Isla Mujeres, Quintana Roo, México ENDING ONE LEG OF THE JOURNEY, PLANNING THE NEXT THING.

We all get on the bus before the sun gets on the earth. It's four fifteen A.M. in the dusty Guatemalan city of Santa Elena in El Petén, best known as being the service city to the Tikal tourist trade. The bus station is open all night but the ticket counters are all closed, so most of us are milling around back behind the station waiting for the bus to show. It does, another big, busted out old school bus painted in bright colors. They start calling out its destinations as it coughs and sputters, backing up to the curb. "La Técnica!" is last but not least, it's the one I'm waiting for along with most people on the curb, I think. The back door is thrown open, the same door I used to practice emergency exits from in elementary school. I grab hold of the bars on either side and pull myself up, my bags bumping against the sides.

Buses, Huehuetenago, Guatemala

It's dark inside and there are only a couple other people aboard when I get on. The bus has filled up a bit more by the time we pull away at five, but most people are still sitting one to a seat, an incredible luxury around here. Most of us have hoods pulled around our heads, our heads that hang from our necks as we try to sleep and our heads bounce with every bump in the bad road. Me, I'm just trying to get up to Yucatán the cheapest way possible (avoiding border taxes in Belize), to drop my things and start planning the next leg of the trip. The rest of the people on the bus, except maybe for one very lost looking female tourist, are on very different journeys. Even though it's obvious, I haven't slept solidly in days and I don't fully realize what most of the men are doing here until around three hours later.

Bus, Guatemala

We leave the pavement somewhere shortly after dawn, while the mist is still hanging low on the deforested land like the lost souls of harvested trees, their bodies now smoke and furniture. I'm not one to let the world pass by the smudged bus windows without learning where I am, but this morning I'm content to wait out our half hour stop at a small town on the way without even asking its name. Most of the people in the bus, especially the two thick groups of men sitting up front, have gotten off the bus and disappeared into the comedores on the edges of the mercado. This is probably the last chance to eat a solid meal today. It's definitely the last chance on Guatemalan soil.
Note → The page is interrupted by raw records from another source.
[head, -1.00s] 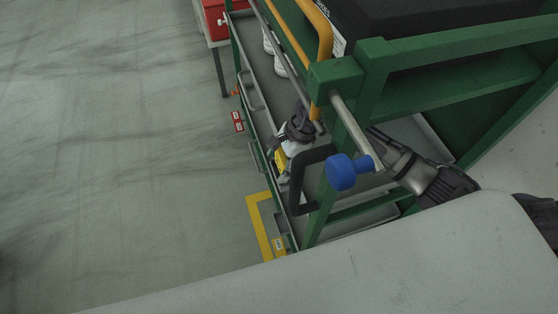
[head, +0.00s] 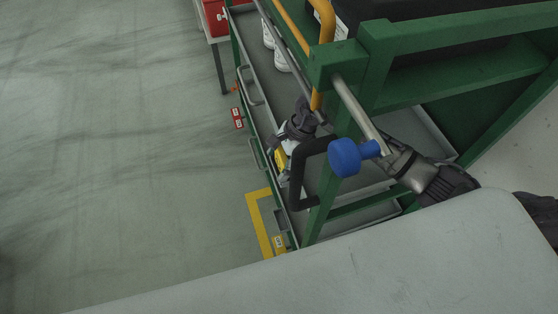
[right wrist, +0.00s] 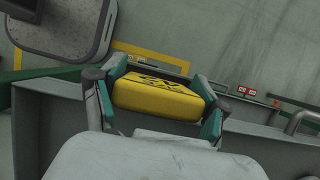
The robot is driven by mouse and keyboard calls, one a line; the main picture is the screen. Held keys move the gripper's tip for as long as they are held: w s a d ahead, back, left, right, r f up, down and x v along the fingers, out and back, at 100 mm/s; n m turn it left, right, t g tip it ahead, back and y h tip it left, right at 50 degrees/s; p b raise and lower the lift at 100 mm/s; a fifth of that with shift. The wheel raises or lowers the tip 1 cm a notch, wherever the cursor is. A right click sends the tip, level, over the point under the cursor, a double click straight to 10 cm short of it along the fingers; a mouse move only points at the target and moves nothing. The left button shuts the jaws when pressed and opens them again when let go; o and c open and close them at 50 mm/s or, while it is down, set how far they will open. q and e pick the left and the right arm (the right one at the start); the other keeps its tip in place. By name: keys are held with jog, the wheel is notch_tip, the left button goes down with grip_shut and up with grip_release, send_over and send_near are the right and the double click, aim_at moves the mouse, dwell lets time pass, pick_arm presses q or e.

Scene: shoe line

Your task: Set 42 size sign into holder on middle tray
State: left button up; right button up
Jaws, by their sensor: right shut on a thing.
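My right gripper (head: 286,152) is shut on a yellow sign (head: 281,158) beside the side of the green rack. In the right wrist view the yellow sign (right wrist: 158,96) sits between the two teal-padded fingers of the gripper (right wrist: 162,84). It has dark marks on top, too blurred and foreshortened to read for certain. Grey trays (head: 252,62) run along the rack at several levels. I cannot make out the sign holder on the middle tray. My left gripper is not in view.
Green posts (head: 376,75) and a yellow bar (head: 325,40) stand close to my right arm. White shoes (head: 282,60) lie on a tray. Open floor (head: 110,150) lies left.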

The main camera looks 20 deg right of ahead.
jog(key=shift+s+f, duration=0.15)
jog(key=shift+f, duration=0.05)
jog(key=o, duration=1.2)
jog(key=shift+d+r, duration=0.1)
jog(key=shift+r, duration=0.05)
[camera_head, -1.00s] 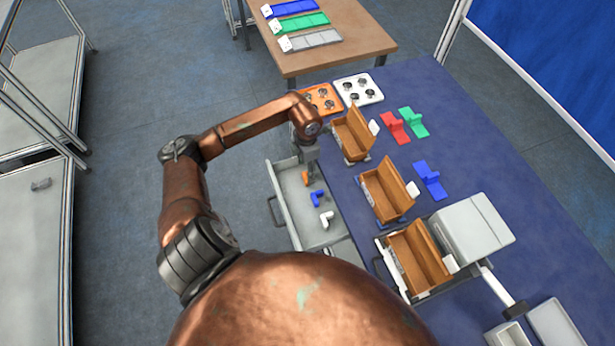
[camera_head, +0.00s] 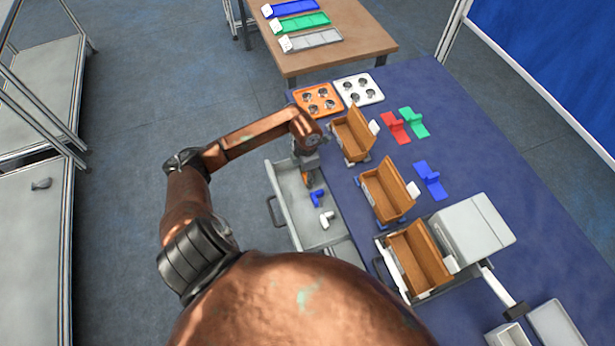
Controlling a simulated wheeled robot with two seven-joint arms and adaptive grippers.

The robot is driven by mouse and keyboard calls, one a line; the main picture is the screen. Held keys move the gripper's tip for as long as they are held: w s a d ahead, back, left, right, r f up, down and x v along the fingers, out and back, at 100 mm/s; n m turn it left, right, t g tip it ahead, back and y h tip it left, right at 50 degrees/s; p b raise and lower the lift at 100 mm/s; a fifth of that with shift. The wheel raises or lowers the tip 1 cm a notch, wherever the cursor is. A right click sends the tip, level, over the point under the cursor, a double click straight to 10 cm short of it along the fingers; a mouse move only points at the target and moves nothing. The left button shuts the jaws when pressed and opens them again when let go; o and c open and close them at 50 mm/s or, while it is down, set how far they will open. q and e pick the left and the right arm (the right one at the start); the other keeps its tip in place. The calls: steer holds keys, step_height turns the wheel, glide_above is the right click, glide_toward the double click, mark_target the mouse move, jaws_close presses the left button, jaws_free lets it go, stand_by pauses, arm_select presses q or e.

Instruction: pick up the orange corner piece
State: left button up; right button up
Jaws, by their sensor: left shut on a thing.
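The orange corner piece (camera_head: 306,178) shows as a small bit of orange at my left gripper's fingertips, over the back part of the open grey drawer (camera_head: 288,204). My left gripper (camera_head: 308,172) points down there and is shut on the piece. The fingers and arm hide most of it, and I cannot tell if it still touches the drawer floor. A blue corner piece (camera_head: 318,198) and a white corner piece (camera_head: 327,219) lie in the same drawer, nearer to me. My right gripper is not in view.
Three brown open boxes (camera_head: 389,189) stand in a row on the blue table (camera_head: 470,150), just right of the drawer. An orange tray (camera_head: 319,99) and a white tray (camera_head: 360,89) lie behind. Red, green and blue pieces (camera_head: 430,180) lie farther right.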

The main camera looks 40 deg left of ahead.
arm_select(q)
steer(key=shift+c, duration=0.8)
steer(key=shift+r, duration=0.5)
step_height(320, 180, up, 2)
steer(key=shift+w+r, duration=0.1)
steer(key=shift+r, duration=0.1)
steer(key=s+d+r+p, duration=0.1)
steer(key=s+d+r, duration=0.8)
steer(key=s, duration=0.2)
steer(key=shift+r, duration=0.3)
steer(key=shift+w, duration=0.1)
I get a good look at them for the first time when the board the bus again. They don't look like Guatemalans, but I can't be sure. They're certainly dressed a bit diferently, in hoodies and collared shirts. I'm sitting near the front of the bus, as far away from the wheel wells as possible, and I notice their fresh haircuts.

Bus, Guatemala

Before we pull onto the dirt road, a plainly dressed man has filled the seat next to me. We're off, leaving the fighting dogs and steaming atol behind in the blinding dawn. Again, one by one our heads begin to bob in half-sleep, and the bus continually stops and starts, picking up and dropping off more people. Even when it is moving, it's never moving fast. There's a young kid working the door of the bus, he's the one that's yelling "¡jále!" over and over, letting the driver know when the person and their luggage is off or on the bus. Several women enter, loaded with radishes and other greens that were probably all picked that morning. We continue on.
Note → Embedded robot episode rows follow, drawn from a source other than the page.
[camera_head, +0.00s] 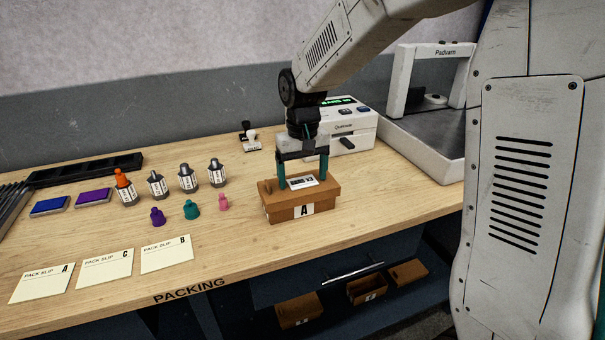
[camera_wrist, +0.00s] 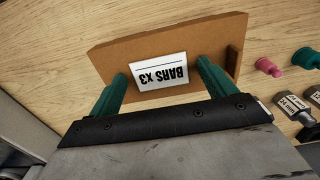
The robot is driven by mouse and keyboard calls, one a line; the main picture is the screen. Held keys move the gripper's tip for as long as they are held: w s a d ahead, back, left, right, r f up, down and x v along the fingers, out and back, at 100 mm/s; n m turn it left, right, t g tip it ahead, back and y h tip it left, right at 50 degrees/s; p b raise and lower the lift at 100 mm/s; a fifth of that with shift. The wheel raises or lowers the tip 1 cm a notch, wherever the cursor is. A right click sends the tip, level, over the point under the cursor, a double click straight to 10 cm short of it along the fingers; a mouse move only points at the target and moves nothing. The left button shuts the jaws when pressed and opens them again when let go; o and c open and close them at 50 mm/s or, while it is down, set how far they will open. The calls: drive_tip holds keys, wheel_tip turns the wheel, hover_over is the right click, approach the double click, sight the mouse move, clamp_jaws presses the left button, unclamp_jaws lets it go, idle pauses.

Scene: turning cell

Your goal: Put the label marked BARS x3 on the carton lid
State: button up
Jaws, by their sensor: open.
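The white label marked BARS x3 (camera_wrist: 160,73) lies on the brown lid of the carton marked A (camera_wrist: 195,40). In the head view the label (camera_head: 302,183) is on top of the carton (camera_head: 283,211), which stands closed on the bench. My gripper (camera_head: 303,184) is directly over the lid with its green fingers pointing down. In the wrist view my gripper (camera_wrist: 160,82) is open, one finger on each side of the label. I cannot tell whether the fingertips touch the lid.
A label printer (camera_head: 345,125) stands behind the carton. Bottles (camera_head: 188,179), coloured caps (camera_head: 191,209) and ink pads (camera_head: 93,197) are to the left. Pack slips (camera_head: 105,268) lie at the front left. More cartons (camera_head: 367,288) are on the shelf below. A machine marked Padvarn (camera_head: 430,105) stands at right.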

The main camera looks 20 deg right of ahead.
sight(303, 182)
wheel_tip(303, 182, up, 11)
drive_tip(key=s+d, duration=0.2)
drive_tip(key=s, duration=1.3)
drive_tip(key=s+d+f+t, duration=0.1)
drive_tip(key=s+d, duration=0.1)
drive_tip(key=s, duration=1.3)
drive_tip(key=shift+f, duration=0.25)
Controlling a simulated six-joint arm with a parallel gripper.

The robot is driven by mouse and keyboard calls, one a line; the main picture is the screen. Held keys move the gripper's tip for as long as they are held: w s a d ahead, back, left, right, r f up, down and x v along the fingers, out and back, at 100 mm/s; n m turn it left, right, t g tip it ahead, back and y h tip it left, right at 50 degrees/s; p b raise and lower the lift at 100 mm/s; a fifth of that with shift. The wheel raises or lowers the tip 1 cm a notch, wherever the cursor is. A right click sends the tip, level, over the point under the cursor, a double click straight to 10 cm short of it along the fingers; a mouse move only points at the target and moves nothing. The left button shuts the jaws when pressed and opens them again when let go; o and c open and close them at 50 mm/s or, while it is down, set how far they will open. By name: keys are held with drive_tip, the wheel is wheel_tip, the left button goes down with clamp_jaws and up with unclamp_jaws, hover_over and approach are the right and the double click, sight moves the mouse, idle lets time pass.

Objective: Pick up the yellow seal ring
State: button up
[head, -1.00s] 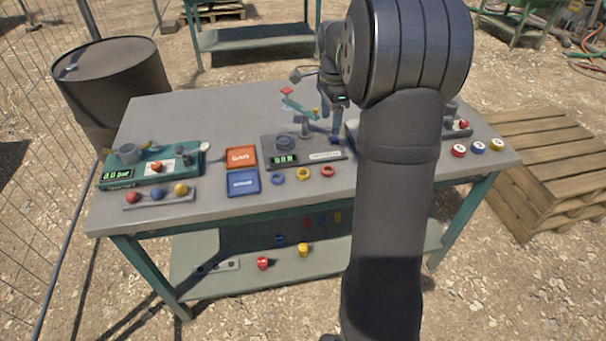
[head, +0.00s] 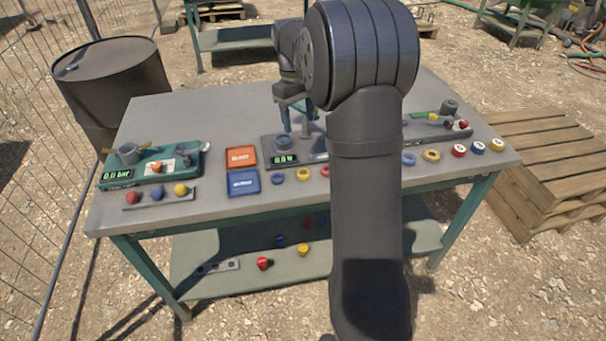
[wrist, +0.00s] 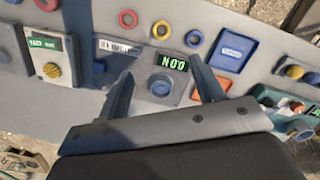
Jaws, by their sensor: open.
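A yellow ring (head: 303,174) lies flat on the table in front of the grey display unit (head: 283,160), between a blue ring (head: 277,178) and a red ring (head: 326,171). In the wrist view the yellow ring (wrist: 161,30) lies beyond the unit's round knob, beside the blue ring (wrist: 194,38) and red ring (wrist: 127,18). A second yellow ring (head: 432,155) lies farther right beside another blue ring (head: 409,159). My gripper (head: 297,122) is open and empty above the back of the display unit; its spread fingers also show in the wrist view (wrist: 163,88).
Orange (head: 241,156) and blue (head: 243,181) trays sit left of the rings. A green gauge unit (head: 150,166) stands at the left. Several round coloured pieces (head: 478,147) line the right front edge. My arm covers the middle right of the table. The back left of the tabletop is clear.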

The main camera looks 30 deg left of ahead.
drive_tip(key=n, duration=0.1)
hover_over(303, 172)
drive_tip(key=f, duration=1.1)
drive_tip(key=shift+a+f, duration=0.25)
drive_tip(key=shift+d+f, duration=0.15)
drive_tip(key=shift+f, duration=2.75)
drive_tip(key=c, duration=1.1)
I figure we're about an hour away from the Río Usumacinta, which forms the Guatemalan / Mexican border here when the bus stops and doesn't start again right away. Government men are entering the bus quickly, some dressed in simple polo shirts, other in full law enforcement gear. The shirts read "MIGRACION." They ask me for my papers, which I luckily have, and have close. I hardly think they gave them a glance at all. One official is waiting on the other tourist as she fumbles through her bag, while the rest deboard several men from the front of the bus.

Bus, Guatemala

The man next to me is chuckling. We exchange looks and I tell him that I've never seen a Guatemalan bus boarded by officials once during my three week stay. He obviously has ridden this route more times than me. "No es nada," he tells me, "solamente quieren algo de los mojados." Of course the men riding on the bus were not from Guatemala. They were from el Salvador, Honduras and Nicaragua, still on an early part of a very long journey that wouldn't even end and the far opassite end of México, but of course in the United States. The migration officials see their type everyday and were just manipulating them for a "small bite" of the money the workers had brought with them for the trip. This isn't the first time it has happened on the trip, and certainly it will happen countless times more in the two foriegn countries yet to come.
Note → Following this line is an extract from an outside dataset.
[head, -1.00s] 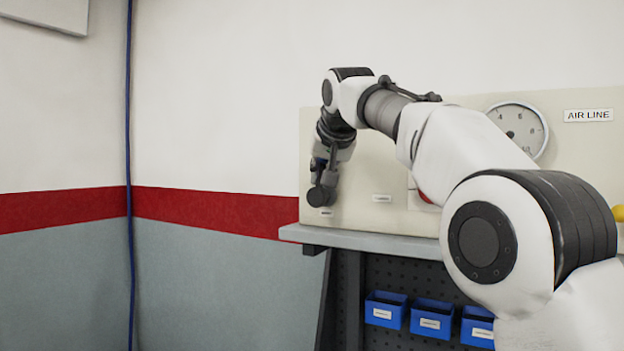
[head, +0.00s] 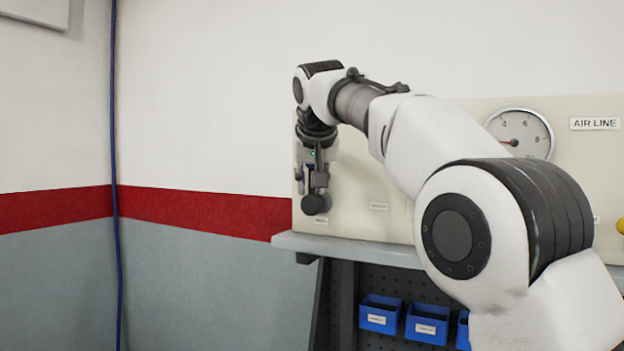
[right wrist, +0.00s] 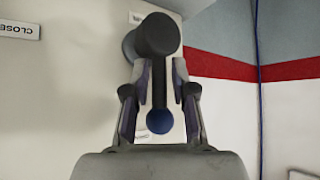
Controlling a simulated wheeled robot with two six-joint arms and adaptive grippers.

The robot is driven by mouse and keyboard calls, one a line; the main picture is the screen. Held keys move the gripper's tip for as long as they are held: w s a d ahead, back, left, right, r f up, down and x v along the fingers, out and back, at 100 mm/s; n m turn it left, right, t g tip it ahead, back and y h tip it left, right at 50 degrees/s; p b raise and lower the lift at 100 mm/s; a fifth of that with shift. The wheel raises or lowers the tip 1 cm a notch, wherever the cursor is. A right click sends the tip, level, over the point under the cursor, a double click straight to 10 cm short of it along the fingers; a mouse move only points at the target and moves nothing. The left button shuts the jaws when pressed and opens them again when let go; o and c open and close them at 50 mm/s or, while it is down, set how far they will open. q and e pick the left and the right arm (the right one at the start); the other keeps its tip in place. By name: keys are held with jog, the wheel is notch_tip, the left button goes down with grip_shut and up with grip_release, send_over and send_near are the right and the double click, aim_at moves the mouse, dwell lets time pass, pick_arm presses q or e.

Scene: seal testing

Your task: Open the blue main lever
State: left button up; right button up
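The main lever shows in the right wrist view as a dark bar with a blue ball end (right wrist: 159,121), running from a thick dark round pivot (right wrist: 152,38). My left gripper is not in view.
The cream panel (head: 380,180) stands on a grey shelf (head: 345,247). It carries a round gauge (head: 520,134) and an AIR LINE sign (head: 595,124). Blue bins (head: 380,313) hang below. A label (right wrist: 20,29) lies left in the wrist view. My right arm hides much of the panel.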

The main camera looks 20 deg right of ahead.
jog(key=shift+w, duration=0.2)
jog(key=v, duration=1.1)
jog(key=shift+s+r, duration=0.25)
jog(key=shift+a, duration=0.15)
They're back on the bus, their pockets a bit lighter. "¡Jále!" We're rolling. I watch the officials move back under the shade of a small tree, under which their cars and a moto are parked. On the other side of the road, we pass yet more former jungle that is now pasture land for the endless clustures of huge steer.

Bus, Guatemala

I lose track of the migrants somewhere near the border, when everyone starts thinking only about their own trip. No one on the bus had thought to let me know when we passed the Guatemalan border station, so I missed my chance for leaving the country legally with an exit stamp. Oh well, I should have been more awake. I should have asked. I cross into México the way everyone does from here: for 10 pesos in a long and skinny motorboat lancha that speeds across the muddy and wide Usumacinta.

In México the woman working the border station is content with just laughing at me, after I tell her a story about how there "wasn't anybody at the office when we passed and the bus wouldn't wait." She doesn't make me return to Guatemala. Somebody bless her.

These "mojados," as everyone calls them here, travel in small, tight groups. There's another group with me in the collectivo van from the border up to the Mexican city of Palenque, Chiapas. We all eventually head our separate ways and I have no idea where they sleep, even if they do sleep, out there somewhere tonight.